### Your instructions
Quote each line exactly, from the line that contains "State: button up" down to the last line of the listing, and no other lines.

### Data
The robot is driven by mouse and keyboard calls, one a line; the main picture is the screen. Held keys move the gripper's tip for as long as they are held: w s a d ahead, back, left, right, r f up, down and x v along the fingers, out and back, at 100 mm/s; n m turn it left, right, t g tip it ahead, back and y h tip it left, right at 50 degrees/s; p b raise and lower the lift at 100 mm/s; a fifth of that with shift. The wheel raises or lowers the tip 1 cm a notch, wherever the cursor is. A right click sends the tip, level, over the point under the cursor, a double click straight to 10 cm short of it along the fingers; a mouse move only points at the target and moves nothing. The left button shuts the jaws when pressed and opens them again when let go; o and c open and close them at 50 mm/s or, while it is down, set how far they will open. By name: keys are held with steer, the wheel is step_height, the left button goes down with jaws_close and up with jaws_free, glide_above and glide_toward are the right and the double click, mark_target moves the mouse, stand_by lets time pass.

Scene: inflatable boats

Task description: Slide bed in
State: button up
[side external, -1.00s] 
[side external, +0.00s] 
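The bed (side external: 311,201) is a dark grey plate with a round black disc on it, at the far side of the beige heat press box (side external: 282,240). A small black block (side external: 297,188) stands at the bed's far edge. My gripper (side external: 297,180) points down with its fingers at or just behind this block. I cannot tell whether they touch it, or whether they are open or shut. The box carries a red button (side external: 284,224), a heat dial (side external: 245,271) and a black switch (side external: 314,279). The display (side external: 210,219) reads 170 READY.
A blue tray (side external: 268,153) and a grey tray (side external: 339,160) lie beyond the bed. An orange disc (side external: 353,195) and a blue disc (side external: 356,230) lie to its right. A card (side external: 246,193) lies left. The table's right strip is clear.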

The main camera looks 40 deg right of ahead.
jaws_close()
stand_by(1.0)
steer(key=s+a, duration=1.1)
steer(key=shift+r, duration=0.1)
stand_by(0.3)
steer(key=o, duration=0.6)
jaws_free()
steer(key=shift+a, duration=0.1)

### Correct response
State: button up
[side external, -1.00s] 
[side external, +0.00s] 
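The bed (side external: 311,201) is a dark grey plate with a round black disc on it, at the far side of the beige heat press box (side external: 282,240). A small black block (side external: 297,188) stands at the bed's far edge. My gripper (side external: 297,180) points down with its fingers at or just behind this block. I cannot tell whether they touch it, or whether they are open or shut. The box carries a red button (side external: 284,224), a heat dial (side external: 245,271) and a black switch (side external: 314,279). The display (side external: 210,219) reads 170 READY.
A blue tray (side external: 268,153) and a grey tray (side external: 339,160) lie beyond the bed. An orange disc (side external: 353,195) and a blue disc (side external: 356,230) lie to its right. A card (side external: 246,193) lies left. The table's right strip is clear.

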The main camera looks 40 deg right of ahead.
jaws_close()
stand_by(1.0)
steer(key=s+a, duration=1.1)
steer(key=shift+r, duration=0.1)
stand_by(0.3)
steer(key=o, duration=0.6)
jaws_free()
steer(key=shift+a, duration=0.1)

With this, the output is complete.